Given problem:
Copy the listing verbatim, excluding any images found in it.

========================

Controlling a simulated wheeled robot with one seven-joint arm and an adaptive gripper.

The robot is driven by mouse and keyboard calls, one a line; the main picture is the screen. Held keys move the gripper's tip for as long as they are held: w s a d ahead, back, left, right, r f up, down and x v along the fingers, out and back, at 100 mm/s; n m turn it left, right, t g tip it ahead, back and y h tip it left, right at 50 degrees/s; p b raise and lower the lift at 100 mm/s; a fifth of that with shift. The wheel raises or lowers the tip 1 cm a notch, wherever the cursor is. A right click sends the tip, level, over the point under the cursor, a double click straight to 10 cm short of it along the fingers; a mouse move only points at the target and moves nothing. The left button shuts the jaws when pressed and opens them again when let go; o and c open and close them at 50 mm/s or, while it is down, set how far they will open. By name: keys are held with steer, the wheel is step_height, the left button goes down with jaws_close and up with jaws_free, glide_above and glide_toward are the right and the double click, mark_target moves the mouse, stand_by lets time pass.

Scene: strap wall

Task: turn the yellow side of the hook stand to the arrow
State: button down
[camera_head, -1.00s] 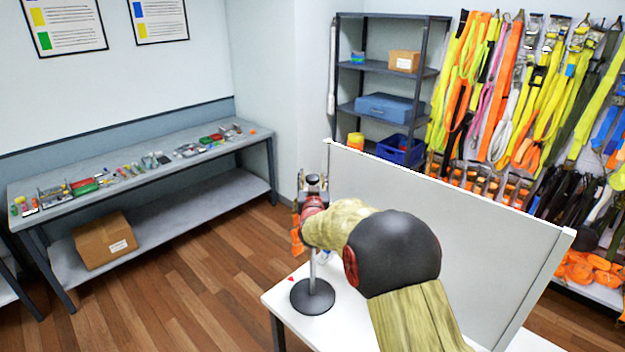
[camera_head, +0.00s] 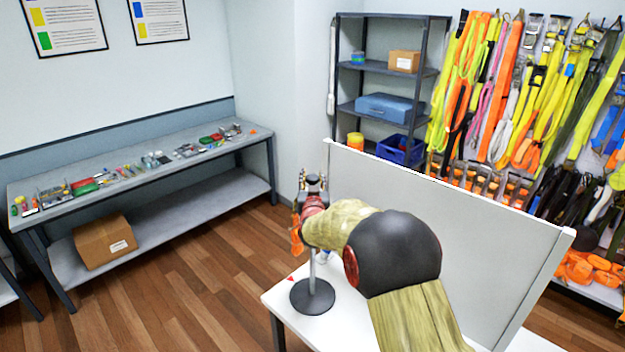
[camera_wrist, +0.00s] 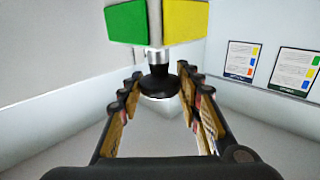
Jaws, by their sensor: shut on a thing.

========================

The result:
Controlling a simulated wheeled robot with one seven-joint arm and an adaptive gripper.

The robot is driven by mouse and keyboard calls, one a line; the main picture is the screen. Held keys move the gripper's tip for as long as they are held: w s a d ahead, back, left, right, r f up, down and x v along the fingers, out and back, at 100 mm/s; n m turn it left, right, t g tip it ahead, back and y h tip it left, right at 50 degrees/s; p b raise and lower the lift at 100 mm/s; a fifth of that with shift. The wheel raises or lowers the tip 1 cm a notch, wherever the cursor is. A right click sends the tip, level, over the point under the cursor, a double click straight to 10 cm short of it along the fingers; a mouse move only points at the target and moves nothing. The left button shuts the jaws when pressed and opens them again when let go; o and c open and close them at 50 mm/s or, while it is down, set how far they will open. By name: keys are held with steer, the wheel is step_height, the left button goes down with jaws_close and up with jaws_free, glide_above and glide_toward are the right and the double click, mark_target moves the mouse, stand_by lets time pass.

Scene: strap wall

Task: turn the yellow side of the hook stand to the arrow
State: button down
[camera_head, -1.00s] 
[camera_head, +0.00s] 
[camera_wrist, +0.00s] 
Jaws, by their sensor: shut on a thing.

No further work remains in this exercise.